**Task to carry out:** Output every entry exactly as written, but omit the pictures.

══════════

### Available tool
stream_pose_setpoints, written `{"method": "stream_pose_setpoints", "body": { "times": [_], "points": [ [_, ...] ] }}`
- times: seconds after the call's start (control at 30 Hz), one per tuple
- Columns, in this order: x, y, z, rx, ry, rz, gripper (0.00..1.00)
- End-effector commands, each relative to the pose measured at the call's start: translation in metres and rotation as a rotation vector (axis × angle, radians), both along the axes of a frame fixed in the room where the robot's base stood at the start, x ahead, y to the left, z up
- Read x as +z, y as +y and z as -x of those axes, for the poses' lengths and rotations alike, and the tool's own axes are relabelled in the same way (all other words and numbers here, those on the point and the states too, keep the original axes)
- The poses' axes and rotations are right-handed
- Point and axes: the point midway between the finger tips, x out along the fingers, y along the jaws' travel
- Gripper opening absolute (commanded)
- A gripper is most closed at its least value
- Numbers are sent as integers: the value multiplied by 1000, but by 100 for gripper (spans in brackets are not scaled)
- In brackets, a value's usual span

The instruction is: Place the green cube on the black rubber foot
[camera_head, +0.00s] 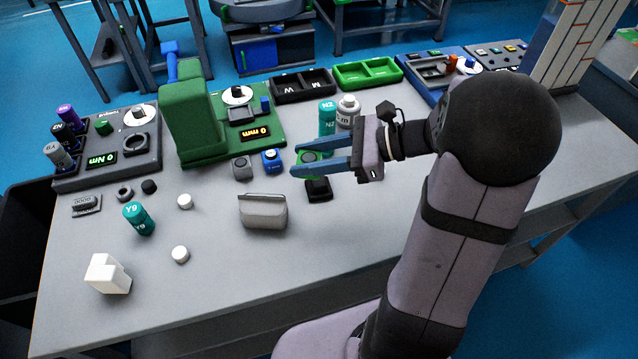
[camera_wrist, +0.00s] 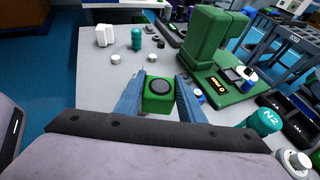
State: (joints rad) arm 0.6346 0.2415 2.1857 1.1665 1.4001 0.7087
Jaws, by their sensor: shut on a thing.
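My gripper (camera_head: 304,160) is shut on the green cube (camera_head: 310,156), held between its two blue fingers above the table. The cube also shows in the wrist view (camera_wrist: 159,97), with a dark round disc on the face towards the camera. A small black round piece (camera_head: 149,186), which looks like the black rubber foot, lies flat on the table at the left. It is well to the left of my gripper, and its top looks bare.
A black cube (camera_head: 319,190) stands just below my gripper. Grey (camera_head: 242,167) and blue (camera_head: 272,158) cubes are beside the green press (camera_head: 190,115). A grey block (camera_head: 263,211), a teal Y9 cylinder (camera_head: 138,218), a black ring (camera_head: 125,193) and white discs (camera_head: 184,201) lie leftward.

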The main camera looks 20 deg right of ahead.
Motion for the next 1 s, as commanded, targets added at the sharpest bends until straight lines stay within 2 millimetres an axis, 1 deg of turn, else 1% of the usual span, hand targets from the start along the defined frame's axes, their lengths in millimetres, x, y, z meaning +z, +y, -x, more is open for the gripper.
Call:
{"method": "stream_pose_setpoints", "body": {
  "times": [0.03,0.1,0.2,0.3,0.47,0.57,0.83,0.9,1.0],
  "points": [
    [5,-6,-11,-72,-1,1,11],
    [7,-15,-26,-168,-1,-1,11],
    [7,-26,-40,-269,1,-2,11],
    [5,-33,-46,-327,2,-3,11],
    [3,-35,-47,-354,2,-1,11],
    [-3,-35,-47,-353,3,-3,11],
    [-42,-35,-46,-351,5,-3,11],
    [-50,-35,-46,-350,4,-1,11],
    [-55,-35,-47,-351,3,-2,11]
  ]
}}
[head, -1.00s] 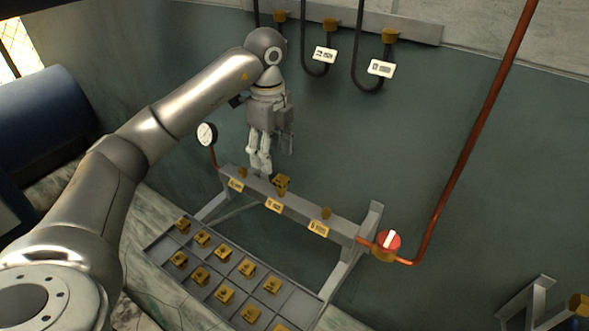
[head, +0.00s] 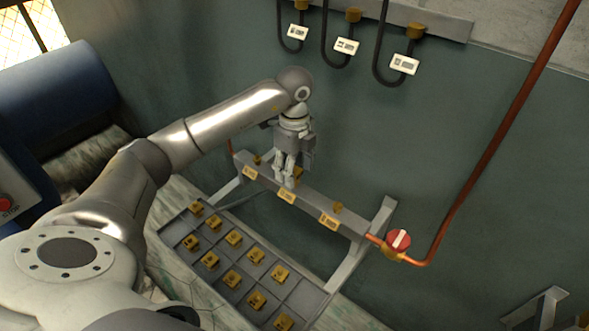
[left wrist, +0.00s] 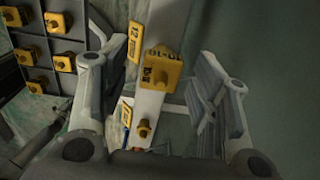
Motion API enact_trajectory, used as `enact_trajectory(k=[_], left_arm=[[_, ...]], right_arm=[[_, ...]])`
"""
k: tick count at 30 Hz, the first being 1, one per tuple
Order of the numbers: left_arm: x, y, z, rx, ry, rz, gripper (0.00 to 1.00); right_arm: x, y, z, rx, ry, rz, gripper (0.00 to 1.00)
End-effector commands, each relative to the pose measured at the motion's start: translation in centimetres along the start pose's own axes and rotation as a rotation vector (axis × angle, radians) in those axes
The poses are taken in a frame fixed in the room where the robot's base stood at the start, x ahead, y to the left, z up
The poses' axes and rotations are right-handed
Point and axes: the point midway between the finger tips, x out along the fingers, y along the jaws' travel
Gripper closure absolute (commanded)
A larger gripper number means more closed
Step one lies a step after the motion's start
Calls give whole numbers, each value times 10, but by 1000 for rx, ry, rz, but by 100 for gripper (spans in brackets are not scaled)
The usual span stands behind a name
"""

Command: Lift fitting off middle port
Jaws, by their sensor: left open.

══════════

**Exercise output:**
### Available tool
stream_pose_setpoints, written `{"method": "stream_pose_setpoints", "body": { "times": [_], "points": [ [_, ...] ] }}`
- times: seconds after the call's start (control at 30 Hz), one per tuple
- Columns, in this order: x, y, z, rx, ry, rz, gripper (0.00..1.00)
- End-effector commands, each relative to the pose measured at the call's start: translation in metres and rotation as a rotation vector (axis × angle, radians), both along the axes of a frame fixed in the room where the robot's base stood at the start, x ahead, y to the left, z up
- Read x as +z, y as +y and z as -x of those axes, for the poses' lengths and rotations alike, and the tool's own axes are relabelled in the same way (all other words and numbers here, those on the point and the states too, keep the original axes)
- The poses' axes and rotations are right-handed
- Point and axes: the point midway between the finger tips, x out along the fingers, y along the jaws' travel
- Gripper opening absolute (commanded)
- A gripper is most closed at its least value
- Numbers are sent as integers: the value multiplied by 1000, but by 100 for gripper (spans in brackets are not scaled)
- In brackets, a value's usual span

The instruction is: Place the green cube on the black rubber foot
[camera_head, +0.00s] 
[camera_wrist, +0.00s] 
State: (joints rad) arm 0.6346 0.2415 2.1857 1.1665 1.4001 0.7087
Jaws, by their sensor: shut on a thing.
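My gripper (camera_head: 304,160) is shut on the green cube (camera_head: 310,156), held between its two blue fingers above the table. The cube also shows in the wrist view (camera_wrist: 159,97), with a dark round disc on the face towards the camera. A small black round piece (camera_head: 149,186), which looks like the black rubber foot, lies flat on the table at the left. It is well to the left of my gripper, and its top looks bare.
A black cube (camera_head: 319,190) stands just below my gripper. Grey (camera_head: 242,167) and blue (camera_head: 272,158) cubes are beside the green press (camera_head: 190,115). A grey block (camera_head: 263,211), a teal Y9 cylinder (camera_head: 138,218), a black ring (camera_head: 125,193) and white discs (camera_head: 184,201) lie leftward.

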The main camera looks 20 deg right of ahead.
Motion for the next 1 s, as commanded, targets added at the sharpest bends until straight lines stay within 2 millimetres an axis, 1 deg of turn, else 1% of the usual span, hand targets from the start along the defined frame's axes, their lengths in millimetres, x, y, z meaning +z, +y, -x, more is open for the gripper.
Call:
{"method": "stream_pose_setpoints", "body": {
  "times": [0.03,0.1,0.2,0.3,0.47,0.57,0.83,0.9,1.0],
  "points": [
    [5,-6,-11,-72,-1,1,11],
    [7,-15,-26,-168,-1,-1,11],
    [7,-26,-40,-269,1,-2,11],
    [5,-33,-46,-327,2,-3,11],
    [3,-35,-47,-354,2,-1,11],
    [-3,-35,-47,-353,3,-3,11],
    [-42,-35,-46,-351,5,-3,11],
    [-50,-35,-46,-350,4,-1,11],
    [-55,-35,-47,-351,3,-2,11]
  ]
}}
[head, -1.00s] 
[head, +0.00s] 
[left wrist, +0.00s] 
Motion API enact_trajectory, used as `enact_trajectory(k=[_], left_arm=[[_, ...]], right_arm=[[_, ...]])`
"""
k: tick count at 30 Hz, the first being 1, one per tuple
Order of the numbers: left_arm: x, y, z, rx, ry, rz, gripper (0.00 to 1.00); right_arm: x, y, z, rx, ry, rz, gripper (0.00 to 1.00)
End-effector commands, each relative to the pose measured at the motion's start: translation in centimetres along the start pose's own axes and rotation as a rotation vector (axis × angle, radians) in those axes
The poses are taken in a frame fixed in the room where the robot's base stood at the start, x ahead, y to the left, z up
The poses' axes and rotations are right-handed
Point and axes: the point midway between the finger tips, x out along the fingers, y along the jaws' travel
Gripper closure absolute (commanded)
A larger gripper number means more closed
Step one lies a step after the motion's start
Calls give whole numbers, each value times 10, but by 1000 for rx, ry, rz, but by 100 for gripper (spans in brackets are not scaled)
The usual span stands behind a name
"""

Command: Lift fitting off middle port
Jaws, by their sensor: left open.

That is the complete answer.